— Begin —

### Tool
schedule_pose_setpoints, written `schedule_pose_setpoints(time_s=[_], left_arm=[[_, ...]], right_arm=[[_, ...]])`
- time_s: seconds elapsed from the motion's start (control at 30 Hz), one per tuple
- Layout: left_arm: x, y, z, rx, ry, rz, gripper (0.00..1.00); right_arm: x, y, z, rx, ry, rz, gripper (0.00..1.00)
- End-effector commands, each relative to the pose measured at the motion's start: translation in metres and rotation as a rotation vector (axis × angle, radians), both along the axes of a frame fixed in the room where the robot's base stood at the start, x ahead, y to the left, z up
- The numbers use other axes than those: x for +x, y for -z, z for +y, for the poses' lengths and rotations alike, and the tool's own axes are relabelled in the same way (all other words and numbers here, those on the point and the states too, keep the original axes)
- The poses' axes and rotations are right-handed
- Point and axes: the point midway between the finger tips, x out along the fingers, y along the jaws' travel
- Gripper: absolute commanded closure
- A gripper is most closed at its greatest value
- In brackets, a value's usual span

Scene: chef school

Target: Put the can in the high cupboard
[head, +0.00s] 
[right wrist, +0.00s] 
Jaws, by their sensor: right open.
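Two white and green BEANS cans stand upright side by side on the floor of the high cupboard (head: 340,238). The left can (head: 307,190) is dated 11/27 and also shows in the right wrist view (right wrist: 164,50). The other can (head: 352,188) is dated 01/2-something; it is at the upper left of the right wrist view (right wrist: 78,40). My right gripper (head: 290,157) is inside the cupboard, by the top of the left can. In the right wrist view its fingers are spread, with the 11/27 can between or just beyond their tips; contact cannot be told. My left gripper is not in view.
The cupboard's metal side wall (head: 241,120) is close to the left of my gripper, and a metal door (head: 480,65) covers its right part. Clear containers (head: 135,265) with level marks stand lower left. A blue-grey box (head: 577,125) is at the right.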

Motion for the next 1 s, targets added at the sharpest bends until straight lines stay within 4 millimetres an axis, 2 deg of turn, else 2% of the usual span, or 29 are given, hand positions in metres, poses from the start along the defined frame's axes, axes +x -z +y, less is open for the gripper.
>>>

— End —

→ Given request
Look above for the line containing "- The numbers"; copy from it through the last line, exactly, and nothing more.

→ Solution
- The numbers use other axes than those: x for +x, y for -z, z for +y, for the poses' lengths and rotations alike, and the tool's own axes are relabelled in the same way (all other words and numbers here, those on the point and the states too, keep the original axes)
- The poses' axes and rotations are right-handed
- Point and axes: the point midway between the finger tips, x out along the fingers, y along the jaws' travel
- Gripper: absolute commanded closure
- A gripper is most closed at its greatest value
- In brackets, a value's usual span

Scene: chef school

Target: Put the can in the high cupboard
[head, +0.00s] 
[right wrist, +0.00s] 
Jaws, by their sensor: right open.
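Two white and green BEANS cans stand upright side by side on the floor of the high cupboard (head: 340,238). The left can (head: 307,190) is dated 11/27 and also shows in the right wrist view (right wrist: 164,50). The other can (head: 352,188) is dated 01/2-something; it is at the upper left of the right wrist view (right wrist: 78,40). My right gripper (head: 290,157) is inside the cupboard, by the top of the left can. In the right wrist view its fingers are spread, with the 11/27 can between or just beyond their tips; contact cannot be told. My left gripper is not in view.
The cupboard's metal side wall (head: 241,120) is close to the left of my gripper, and a metal door (head: 480,65) covers its right part. Clear containers (head: 135,265) with level marks stand lower left. A blue-grey box (head: 577,125) is at the right.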

Motion for the next 1 s, targets added at the sharpest bends until straight lines stay within 4 millimetres an axis, 2 deg of turn, else 2% of the usual span, or 29 are given, hand positions in metres, poses from the start along the defined frame's axes, axes +x -z +y, less is open for the gripper.
>>>

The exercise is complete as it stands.